Women wear, and always have worn, masculine clothing for myriad reasons, reasons to do with identity and reasons that have nothing to do with identity, reasons to do with gender and reasons that have nothing to do with gender, and reasons to do with the fact the men’s clothes have pockets far more often than women’s clothes do. I might buy a men’s shirt for a million reasons that have nothing to do with a man.
Sometimes I want to wear a type of clothing I can most easily find by searching women’s sections with the keyword “boyfriend” not because I want to show that I have a boyfriend, but because I want to hide my body, to be relieved for a while from presenting its shape and dimensions to the world. Shapeless or oversized clothing can serve as an escape and a safe place. Beyond that, sometime it’s just more comfortable. Plenty of women wear clothing made for men as part of their personal style, for reasons that have nothing to do with boyfriends or with gender. But calling these clothes “boyfriend shirt” and “boyfriend jeans” makes it not about personal style but about a promise that this shirt will show everybody that you can get a man.
Now that we live together, I still borrow my boyfriend’s shirts. Most often it’s his tuxedo dress shirts, as they’re the only ones that are really big on me. I also borrow his sweatshirts and t-shirts and in the winter we buy big sweaters for both of us to wear. We borrow a lot of things from each other; that’s part of the slow process of intimacy, a line-blurring sloppiness that folds two lives together. Sometimes these clothes look good on me, and sometimes they don’t. I wear almost exclusively his clothes on days when I don’t have to go outside but I have to get a lot of work done. It’s nice to imagine that utility can be elevated into an aesthetic and that carelessness is always fashionable, but sometimes it’s just careless. The intimacy of putting someone else’s clothes next to your skin is the type of thing brands want to sell you, and exactly the kind of thing you can’t manufacture or buy.
The term “boyfriend” takes all the danger and meaning out of the idea of gender-swapped clothes.
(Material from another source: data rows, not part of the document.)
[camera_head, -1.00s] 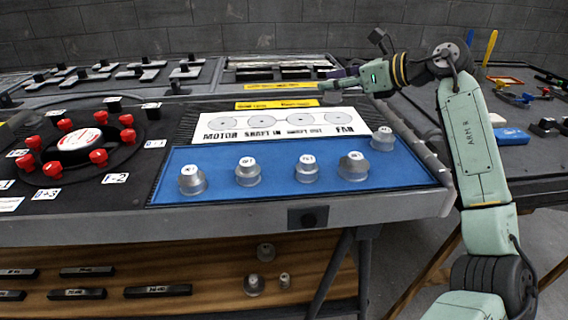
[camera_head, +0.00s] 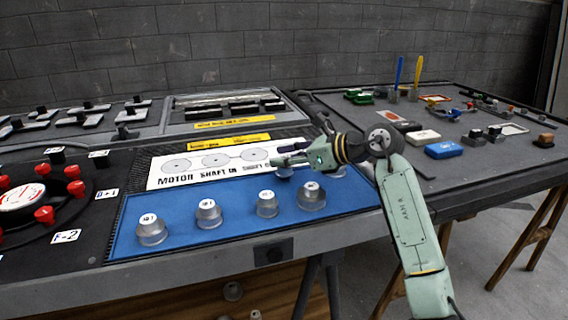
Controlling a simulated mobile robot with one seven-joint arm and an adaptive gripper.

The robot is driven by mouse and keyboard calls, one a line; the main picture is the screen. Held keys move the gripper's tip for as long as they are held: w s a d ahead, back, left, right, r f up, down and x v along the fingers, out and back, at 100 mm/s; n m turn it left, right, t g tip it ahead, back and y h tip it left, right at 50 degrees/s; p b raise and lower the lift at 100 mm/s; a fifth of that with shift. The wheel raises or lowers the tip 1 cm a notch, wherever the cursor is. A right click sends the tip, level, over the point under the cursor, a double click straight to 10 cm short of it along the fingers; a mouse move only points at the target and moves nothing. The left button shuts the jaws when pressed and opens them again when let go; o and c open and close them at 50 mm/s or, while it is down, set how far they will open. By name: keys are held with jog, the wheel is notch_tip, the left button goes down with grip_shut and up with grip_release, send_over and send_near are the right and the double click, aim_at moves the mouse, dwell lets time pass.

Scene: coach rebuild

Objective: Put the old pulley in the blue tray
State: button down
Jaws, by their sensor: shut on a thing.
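My gripper (camera_head: 288,158) is shut on a small, pale grey round piece (camera_head: 284,172), which I take to be the old pulley; the fingers hide part of it. It is over the back edge of a blue panel (camera_head: 180,236), near the printed white strip. Several grey pulleys with white labelled tops stand on this panel, among them one at the left (camera_head: 151,230) and one at the right (camera_head: 311,196). Another pulley at the panel's right end is partly hidden by my arm. The blue panel looks like a shallow tray or mat; I cannot tell which.
A white strip (camera_head: 200,167) with printed circles lies behind the panel. A dial with red knobs (camera_head: 44,215) is at the left. The right table (camera_head: 470,180) holds a blue block (camera_head: 444,150), a white block (camera_head: 422,137) and several tools. A gap separates the tables.

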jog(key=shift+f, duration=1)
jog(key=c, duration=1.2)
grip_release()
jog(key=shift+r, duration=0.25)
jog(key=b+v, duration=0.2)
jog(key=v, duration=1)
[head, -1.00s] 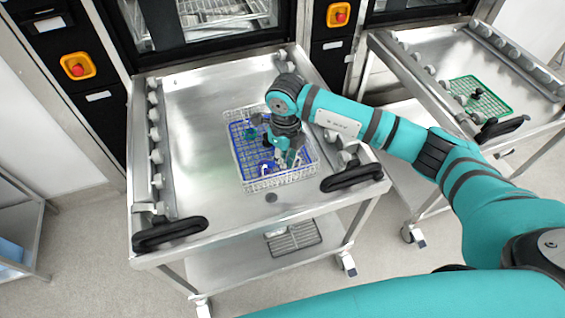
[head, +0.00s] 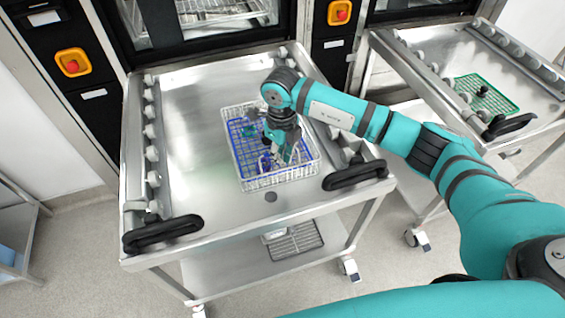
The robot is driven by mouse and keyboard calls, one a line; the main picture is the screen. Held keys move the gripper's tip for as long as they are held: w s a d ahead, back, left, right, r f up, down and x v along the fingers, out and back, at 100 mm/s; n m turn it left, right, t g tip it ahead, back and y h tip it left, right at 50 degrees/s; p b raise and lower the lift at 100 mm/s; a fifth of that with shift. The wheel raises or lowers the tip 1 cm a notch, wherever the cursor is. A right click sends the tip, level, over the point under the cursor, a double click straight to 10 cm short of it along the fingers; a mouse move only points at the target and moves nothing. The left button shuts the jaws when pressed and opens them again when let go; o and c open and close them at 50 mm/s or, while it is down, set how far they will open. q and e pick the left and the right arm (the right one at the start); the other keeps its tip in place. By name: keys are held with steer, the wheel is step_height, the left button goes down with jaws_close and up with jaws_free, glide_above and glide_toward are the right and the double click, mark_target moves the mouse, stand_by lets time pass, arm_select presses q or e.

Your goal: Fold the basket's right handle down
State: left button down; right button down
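The wire basket (head: 283,178) sits on the steel cart top (head: 190,95). A blue mat (head: 240,140) and a few small items lie inside it. My right gripper (head: 286,156) points down inside the basket's outline, over its right-hand half. Its fingers are small and partly hidden by the wrist, so I cannot tell whether they are open or shut. The right handle cannot be made out clearly; the gripper and arm cover part of that side. My left gripper is not in view.
Black cart handles (head: 162,235) and (head: 354,175) stick out at the front corners. Washer doors stand behind. The cart top left of the basket is clear.

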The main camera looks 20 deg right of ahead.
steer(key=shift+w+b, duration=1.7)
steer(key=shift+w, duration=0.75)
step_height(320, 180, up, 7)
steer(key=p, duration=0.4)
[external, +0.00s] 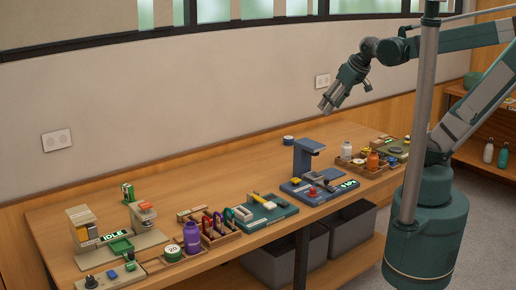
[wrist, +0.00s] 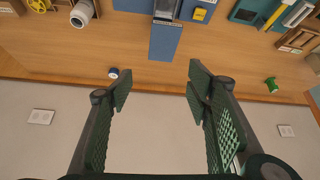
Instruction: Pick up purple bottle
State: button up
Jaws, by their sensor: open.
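The purple bottle (external: 192,238) stands upright near the front edge of the bench (external: 190,180), left of centre in the external view. It has a dark cap and sits beside a wooden tray of carabiners. I do not see the bottle in the wrist view. My gripper (external: 327,104) is raised high above the back of the bench, far to the right of the bottle. In the wrist view my gripper (wrist: 158,85) has its two fingers wide apart with nothing between them.
A wooden tray of carabiners (external: 221,241) is right of the bottle, and a round white item marked 20 (external: 173,253) is left of it. A blue stand (external: 305,158) rises mid-bench. An orange bottle (external: 373,161) stands at right. The back strip of bench is mostly clear.

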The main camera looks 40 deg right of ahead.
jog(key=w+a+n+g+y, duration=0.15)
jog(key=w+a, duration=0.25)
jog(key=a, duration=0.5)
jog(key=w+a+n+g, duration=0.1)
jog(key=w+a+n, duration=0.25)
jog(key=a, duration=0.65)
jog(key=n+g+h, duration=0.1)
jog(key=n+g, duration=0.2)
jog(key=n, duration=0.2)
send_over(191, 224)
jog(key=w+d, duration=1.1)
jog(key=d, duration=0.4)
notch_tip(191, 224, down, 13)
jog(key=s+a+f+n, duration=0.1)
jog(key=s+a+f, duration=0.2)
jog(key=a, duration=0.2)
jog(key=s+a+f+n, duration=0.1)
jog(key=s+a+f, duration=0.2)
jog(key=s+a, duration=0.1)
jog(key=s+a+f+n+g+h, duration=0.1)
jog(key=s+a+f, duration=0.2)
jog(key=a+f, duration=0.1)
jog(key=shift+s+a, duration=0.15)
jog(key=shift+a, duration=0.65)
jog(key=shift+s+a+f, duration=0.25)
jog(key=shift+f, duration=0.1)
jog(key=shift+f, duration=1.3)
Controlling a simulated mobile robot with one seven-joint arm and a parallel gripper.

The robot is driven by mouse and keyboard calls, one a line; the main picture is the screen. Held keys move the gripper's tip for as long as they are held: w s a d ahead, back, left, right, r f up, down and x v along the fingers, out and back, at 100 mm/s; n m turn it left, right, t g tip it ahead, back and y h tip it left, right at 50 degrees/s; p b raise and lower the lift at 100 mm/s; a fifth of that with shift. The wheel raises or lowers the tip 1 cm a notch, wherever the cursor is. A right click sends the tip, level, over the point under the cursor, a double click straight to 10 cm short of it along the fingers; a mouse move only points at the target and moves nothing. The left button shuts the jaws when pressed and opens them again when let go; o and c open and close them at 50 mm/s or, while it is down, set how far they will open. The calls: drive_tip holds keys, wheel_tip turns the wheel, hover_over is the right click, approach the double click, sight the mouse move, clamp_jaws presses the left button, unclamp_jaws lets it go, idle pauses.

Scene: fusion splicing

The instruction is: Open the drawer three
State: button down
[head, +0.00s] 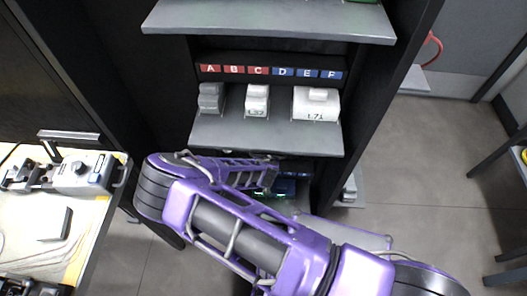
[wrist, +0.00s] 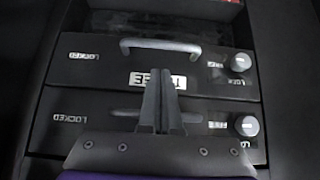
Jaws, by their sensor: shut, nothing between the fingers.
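Drawer three (wrist: 110,75) is a dark drawer front in the wrist view, with a grey bar handle (wrist: 160,45) at its top middle. Its label is partly covered by my fingers; "T" and "EE" show. A round knob (wrist: 240,62) sits at its right, with "LOCKED" lettering at left. The drawer looks closed. My gripper (wrist: 163,82) is shut and empty, pointing at the drawer front just below the handle; whether it touches cannot be told. In the head view the drawer front and gripper are hidden by my arm and the shelf.
Another drawer (wrist: 80,120) with its own handle and knob (wrist: 247,125) is below. In the head view, a grey shelf (head: 265,143) with several white and grey blocks stands above, under A–F labels. A workbench (head: 85,235) with devices is at left. Open floor (head: 430,170) is at right.

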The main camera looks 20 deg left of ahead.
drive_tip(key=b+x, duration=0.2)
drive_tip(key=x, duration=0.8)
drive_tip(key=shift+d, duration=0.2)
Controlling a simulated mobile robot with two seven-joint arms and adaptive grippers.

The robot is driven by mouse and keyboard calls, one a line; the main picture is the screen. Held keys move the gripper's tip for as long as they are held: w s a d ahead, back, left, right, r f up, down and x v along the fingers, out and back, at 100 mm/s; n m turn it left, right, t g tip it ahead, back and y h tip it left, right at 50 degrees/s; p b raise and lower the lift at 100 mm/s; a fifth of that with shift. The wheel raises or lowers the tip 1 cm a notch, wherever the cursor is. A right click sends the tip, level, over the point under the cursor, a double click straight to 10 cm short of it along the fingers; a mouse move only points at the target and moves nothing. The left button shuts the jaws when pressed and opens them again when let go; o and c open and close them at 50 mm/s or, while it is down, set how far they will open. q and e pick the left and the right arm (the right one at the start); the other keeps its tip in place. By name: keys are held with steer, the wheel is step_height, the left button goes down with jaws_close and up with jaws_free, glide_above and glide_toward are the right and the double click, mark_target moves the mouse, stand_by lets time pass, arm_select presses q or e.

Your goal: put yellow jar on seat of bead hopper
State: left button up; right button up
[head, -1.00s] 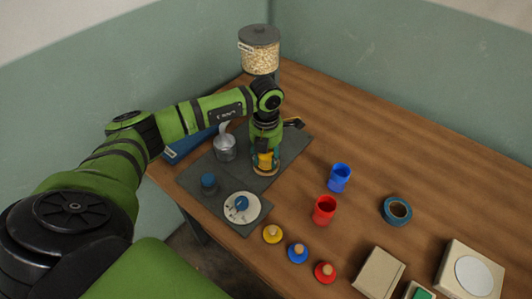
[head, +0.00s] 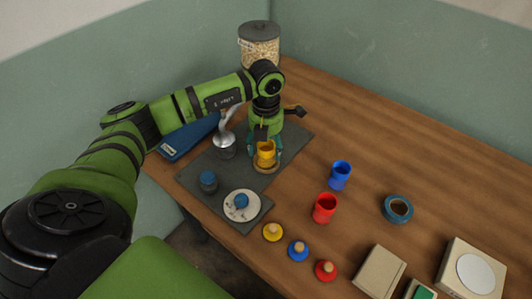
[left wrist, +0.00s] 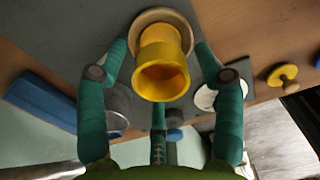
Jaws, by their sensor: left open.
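The yellow jar (head: 265,150) stands on the round wooden seat (head: 266,168) on the grey mat, below the bead hopper (head: 259,52), a clear container of pale beads with a grey lid. In the left wrist view, the jar (left wrist: 162,75) shows its open mouth, and its far end meets the wooden seat (left wrist: 148,14). My left gripper (head: 264,146) is open at the jar. Its teal fingers (left wrist: 162,50) spread to either side, with visible gaps to the jar. The hopper's lower part is hidden behind my arm. My right gripper is not in view.
A metal cup (head: 227,148), a dark blue-topped pot (head: 209,181) and a white disc (head: 242,207) are on the mat. A blue cup (head: 340,176), red cup (head: 325,208) and teal tape roll (head: 397,208) stand to the right. Coloured knobbed lids line the front edge.

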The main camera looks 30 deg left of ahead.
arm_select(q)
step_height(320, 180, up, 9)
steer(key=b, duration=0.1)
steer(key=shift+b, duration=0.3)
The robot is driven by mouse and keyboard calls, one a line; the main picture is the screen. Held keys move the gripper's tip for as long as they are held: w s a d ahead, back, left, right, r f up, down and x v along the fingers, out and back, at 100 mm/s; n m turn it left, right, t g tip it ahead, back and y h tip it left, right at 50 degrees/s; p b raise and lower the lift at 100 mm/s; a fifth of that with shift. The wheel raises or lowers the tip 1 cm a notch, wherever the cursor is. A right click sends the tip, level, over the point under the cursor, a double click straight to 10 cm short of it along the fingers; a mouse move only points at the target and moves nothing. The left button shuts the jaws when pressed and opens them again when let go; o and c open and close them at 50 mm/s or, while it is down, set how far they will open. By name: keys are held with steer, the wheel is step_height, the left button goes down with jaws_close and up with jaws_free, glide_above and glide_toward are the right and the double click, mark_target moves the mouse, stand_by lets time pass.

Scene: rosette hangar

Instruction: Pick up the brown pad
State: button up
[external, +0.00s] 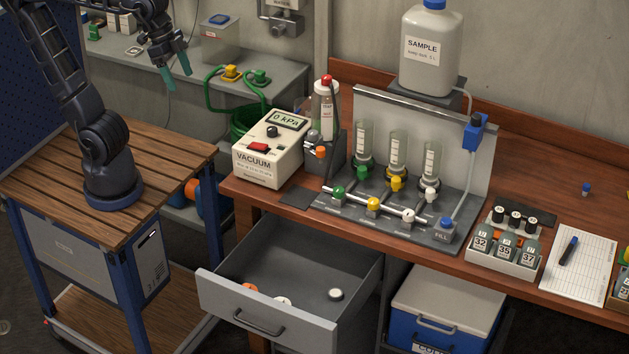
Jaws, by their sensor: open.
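I cannot make out a clearly brown pad in the external view. The open drawer (314,250) holds a small orange round piece (249,288), partly hidden by the drawer front, a white round piece (283,300), also partly hidden, and a whitish disc with a dark rim (336,294) lying clear on the drawer floor. A flat dark pad (298,198) lies on the bench in front of the vacuum unit. My gripper (176,72) has teal fingertips, is open and empty, and hangs at the upper left by the back shelf, far from the drawer.
The vacuum unit (269,152), filling rig (391,213) and sample bottle (431,52) crowd the bench. A vial rack (505,253) and paper sheet (579,265) stand to the right. A blue-and-white cooler (445,305) sits below, right of the drawer.

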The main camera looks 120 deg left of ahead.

It further enforces the idea that items of clothing have to have genders, like French nouns that can be lined up according to male and female.
I’ve never been able to ignore that putting the word boyfriend as a modifier in front of the name of a piece of clothing makes it sound like the clothing item is supposed to actually be your boyfriend, standing in for a man. I like oversized clothes, but maybe I just want to buy a big shirt, not a boyfriend.